Sometimes the old ways are still the best- even in technology. Long before there was an SQL Server, database professionals made advantageous use of the “covering” index, so-called because the columns used in the index cover all the requirements of a particular query of special interest. Let’s take a look at a class covering indexes using Learning Tree’s Bigwind sample database.
In our hypothetical (and none too realistic) scenario we routinely wish to obtain a list of employees whose birthdays fall within a specified range. The SQL looks like this:
SELECT LastName, FirstName, Birthdate
WHERE Birthdate BETWEEN ‘19630101’ AND ‘19630401’
Here is the actual query plan:
Not surprisingly, we see a clustered index scan. Because there is no index on the Birthdate column, SQL Server has no alternative except to scan all the table rows looking for birthdates that match the criterion. In this particular database, scanning the employee’s table requires 298 logical reads.
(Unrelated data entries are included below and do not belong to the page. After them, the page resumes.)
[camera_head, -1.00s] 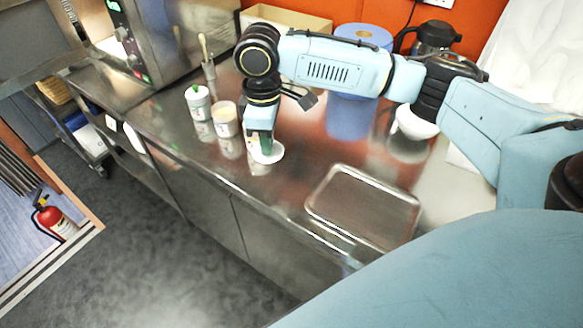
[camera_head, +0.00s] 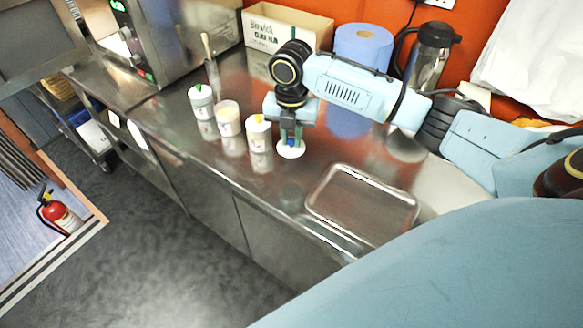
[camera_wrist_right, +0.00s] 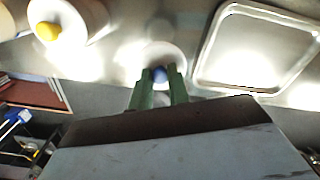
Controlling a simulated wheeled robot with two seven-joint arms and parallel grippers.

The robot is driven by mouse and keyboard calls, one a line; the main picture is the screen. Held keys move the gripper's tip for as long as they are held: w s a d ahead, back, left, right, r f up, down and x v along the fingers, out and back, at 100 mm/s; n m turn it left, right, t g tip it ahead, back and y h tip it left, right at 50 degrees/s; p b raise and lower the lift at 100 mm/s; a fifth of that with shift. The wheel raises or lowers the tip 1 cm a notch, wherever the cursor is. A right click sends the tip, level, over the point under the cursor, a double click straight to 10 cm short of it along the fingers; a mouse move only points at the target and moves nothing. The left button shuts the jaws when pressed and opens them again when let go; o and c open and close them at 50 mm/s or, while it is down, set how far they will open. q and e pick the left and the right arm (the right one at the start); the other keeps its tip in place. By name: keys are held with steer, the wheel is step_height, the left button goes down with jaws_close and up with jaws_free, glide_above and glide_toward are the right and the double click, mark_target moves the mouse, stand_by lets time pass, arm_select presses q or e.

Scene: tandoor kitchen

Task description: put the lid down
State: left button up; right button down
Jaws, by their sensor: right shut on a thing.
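My right gripper (camera_head: 291,137) points down and is shut on the blue knob of a round white lid (camera_head: 291,150). In the right wrist view, the green fingers (camera_wrist_right: 160,88) close around the blue knob (camera_wrist_right: 159,74), with the white disc beneath. The lid is level, over the steel counter between the jars and the tray; I cannot tell whether it touches. Left of it stand a yellow-knobbed jar (camera_head: 258,132), a jar with a pale top and no visible knob (camera_head: 228,119), and a green-knobbed jar (camera_head: 201,103). My left gripper is not in view.
An empty metal tray (camera_head: 322,213) lies right of the lid, near the counter's front edge. A blue paper roll (camera_head: 363,48), a cardboard box (camera_head: 288,30) and a steel flask (camera_head: 430,58) stand behind. Bare counter (camera_head: 270,190) lies in front of the lid.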

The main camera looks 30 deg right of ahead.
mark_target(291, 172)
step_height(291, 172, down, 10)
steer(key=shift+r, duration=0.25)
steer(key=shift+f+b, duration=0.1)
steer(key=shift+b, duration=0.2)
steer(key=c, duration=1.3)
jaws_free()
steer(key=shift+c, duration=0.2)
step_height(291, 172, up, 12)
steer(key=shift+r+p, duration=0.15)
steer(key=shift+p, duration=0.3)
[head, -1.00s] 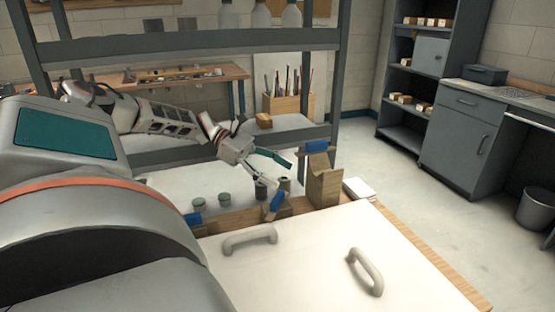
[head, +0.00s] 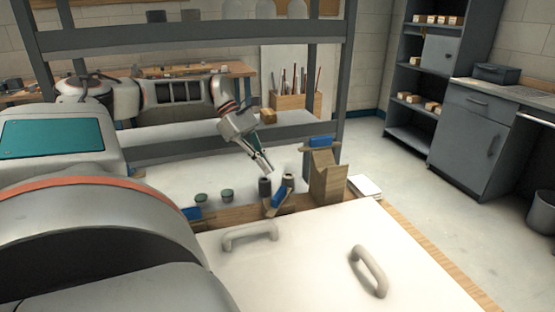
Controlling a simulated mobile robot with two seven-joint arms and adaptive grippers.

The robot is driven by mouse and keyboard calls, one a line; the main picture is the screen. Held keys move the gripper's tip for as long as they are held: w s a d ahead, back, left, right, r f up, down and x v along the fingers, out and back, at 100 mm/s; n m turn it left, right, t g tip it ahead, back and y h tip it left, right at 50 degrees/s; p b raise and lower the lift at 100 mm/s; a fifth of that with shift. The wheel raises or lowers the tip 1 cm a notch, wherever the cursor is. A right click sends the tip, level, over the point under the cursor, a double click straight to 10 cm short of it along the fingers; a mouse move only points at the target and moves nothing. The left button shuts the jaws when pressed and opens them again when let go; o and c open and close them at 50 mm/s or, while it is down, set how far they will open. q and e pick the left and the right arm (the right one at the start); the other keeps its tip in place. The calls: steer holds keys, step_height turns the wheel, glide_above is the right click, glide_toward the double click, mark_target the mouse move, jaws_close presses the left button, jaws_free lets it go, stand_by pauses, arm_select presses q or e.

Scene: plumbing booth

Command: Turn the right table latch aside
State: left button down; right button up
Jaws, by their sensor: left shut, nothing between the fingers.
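A blue latch with a wooden piece (head: 279,198) sits at the far edge of the white panel (head: 300,245), tilted at a slant. A second blue latch (head: 192,214) lies flatter at the left of the same edge. A third blue piece (head: 320,142) lies across the top of a wooden block (head: 327,178) at the right. I cannot tell for sure which is the right table latch. My left gripper (head: 268,169) is shut and empty, pointing down above and behind the slanted latch, apart from it. My right gripper is not in view.
The panel carries two grey handles (head: 368,272). A grey shelf frame (head: 190,41) stands behind.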

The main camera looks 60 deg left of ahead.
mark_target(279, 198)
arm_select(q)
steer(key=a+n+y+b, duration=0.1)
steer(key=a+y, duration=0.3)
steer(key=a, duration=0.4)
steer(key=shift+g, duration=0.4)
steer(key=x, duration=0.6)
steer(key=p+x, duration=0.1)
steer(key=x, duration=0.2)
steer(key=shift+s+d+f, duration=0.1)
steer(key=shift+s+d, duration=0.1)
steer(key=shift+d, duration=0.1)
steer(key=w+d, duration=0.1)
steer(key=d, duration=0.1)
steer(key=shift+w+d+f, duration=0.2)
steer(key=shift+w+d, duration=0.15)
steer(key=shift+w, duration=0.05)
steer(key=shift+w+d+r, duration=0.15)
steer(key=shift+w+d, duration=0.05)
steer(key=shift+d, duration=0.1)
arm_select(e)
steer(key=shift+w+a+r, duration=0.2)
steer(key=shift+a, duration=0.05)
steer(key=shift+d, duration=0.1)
Note that there is an SQL Server “missing index” warning here. We will discuss missing indexes and these warnings in the near future.
Our first response might be to create an index on the Birthdate column.
CREATE INDEX IX_Birthdate ON Employees(Birthdate)
We see our first response was reasonable and that SQL Server has indeed used the new index.
What we are seeing here is, of course, a classic query mechanism; use an index seek to find the keys for the desired rows, and then use a key lookup to obtain the row data for those keys. In this example, the classic index seek reduces the number of page reads to 119, already not too shabby.
But we can do better.
The data pages SQL Server must read for this query include many columns that the SELECT statement doesn’t require, things like Address, HomePhone, and PostalCode. We can create another index, this time with a twist.
CREATE INDEX IX_BirthdateNames ON Employees(Birthdate, LastName, FirstName)
Note that the column list contains all the columns appearing in the original SELECT statement. It is critical that the column or columns appearing in the WHERE clause be listed first in the column list for index creation. The remaining columns are just there for the data and do not play a role in the seek process. When we rerun the SELECT statement, we see that SQL Server does not do any table access at all.
Since all the columns for the query are present in the index, SQL Server need only do a seek on the index to satisfy the query requirements. The conventional index reduced the page reads from 298 to 119. This new index, a classic-style covering index, reduced the total number of page reads to 2.
In the classic covering index illustrated here, the intermediate nodes contain data values for Birthdate, Lastname, and Firstname, even though only Birthdate serves any purpose in the intermediate index nodes. We only need Lastname and Firstname for output, and for this purpose, it is sufficient that these values be in the leaf nodes of the index. In 2005, Microsoft added the INCLUDE statement to the create index options. In this example, using the INCLUDE statement would have put the Lastname and Firstname values in the leaf nodes where they are needed, and omitted them from the intermediate index nodes where they are only taking up space. We will discuss INCLUDE in the next blog, but we don’t worry about it here, because, well, it’s hard to improve a query that reads only 2 pages.
For many years, database administrators have used covering indexes to achieve what are, in many cases, stunning improvements in performance. Covering indexes are, however, a focused enhance technique, not a general one. That is to say, covering indexes are generally created specifically to improve the performance of one, or perhaps a small set, of queries. As is the case with virtually all indexes, the price for this performance comes in the form of slower writes.